Here are two similar warnings:
V668 There is no sense in testing the 'elem' pointer against null, as the memory was allocated using the 'new' operator. The exception will be generated in the case of memory allocation error. battle_arena.cpp 1079
V668 There is no sense in testing the 'image' pointer against null, as the memory was allocated using the 'new' operator. The exception will be generated in the case of memory allocation error. battle_arena.cpp 1095
Warning N8
V595 The '_currentUnit' pointer was utilized before it was verified against nullptr.

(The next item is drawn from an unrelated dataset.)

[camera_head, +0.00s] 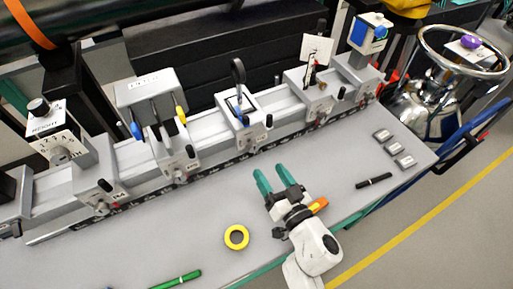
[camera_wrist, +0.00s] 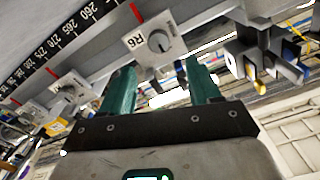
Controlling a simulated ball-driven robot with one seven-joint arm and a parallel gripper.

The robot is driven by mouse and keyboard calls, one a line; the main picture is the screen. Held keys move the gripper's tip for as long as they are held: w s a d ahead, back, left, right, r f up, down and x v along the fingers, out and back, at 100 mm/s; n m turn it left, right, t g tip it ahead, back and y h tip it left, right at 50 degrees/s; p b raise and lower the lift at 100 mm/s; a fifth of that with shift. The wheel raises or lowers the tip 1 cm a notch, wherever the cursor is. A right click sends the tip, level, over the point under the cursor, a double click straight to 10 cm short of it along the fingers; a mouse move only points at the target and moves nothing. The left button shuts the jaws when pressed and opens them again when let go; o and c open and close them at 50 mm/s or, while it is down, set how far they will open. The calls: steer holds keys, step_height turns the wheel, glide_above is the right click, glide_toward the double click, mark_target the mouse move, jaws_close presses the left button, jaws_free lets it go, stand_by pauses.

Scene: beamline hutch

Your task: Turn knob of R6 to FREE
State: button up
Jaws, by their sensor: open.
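The R6 carrier (camera_wrist: 157,42) is a grey block with a red mark and an "R6" label, in the upper middle of the wrist view. Its round knob (camera_wrist: 159,41) has a dark pointer line; the small lettering beside it is too small to read. In the head view, the carrier (camera_head: 251,134) with the black ring post appears to be R6. My gripper (camera_head: 270,169) is open and empty, above the bench and in front of this carrier. In the wrist view, its teal fingers (camera_wrist: 160,82) are spread below the knob, apart from it.
A carrier with blue and yellow handles (camera_head: 165,137) stands left of R6 in the head view, and another carrier (camera_head: 306,85) stands right.

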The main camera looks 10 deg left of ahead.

Check lines: 2336, 2358. battle_interface.cpp 2336
void Battle::Interface::MouseLeftClickBoardAction( .... )
{
....
themes = GetSwordCursorDirection( Board::GetDirection( index,
_currentUnit->GetHeadIndex()));
....
if ( _currentUnit )
{
....
}
....
}
The _currentUnit pointer is first dereferenced and then checked for NULL. This can mean one of two obvious things: undefined behavior will take place if the pointer is null, or the pointer can't be null and the program will always work correctly. If the first option is implied, the check should be performed before dereferencing. In the second case, one can omit the redundant check.
Conclusion
In my opinion, the project is now very close to the original version of the game. As for the code, it is of quite high quality. Not a surprise, because the developers use several static analyzers. However, there are no limits to perfection. If used by project developers, PVS-Studio can help reduce even more bugs. Don't forget it's free for open-source projects.
In conclusion, kudos to the developers - the engine is really cool! If you are looking for a decent interesting open-source project to take part in, fheroes2 is just what you need.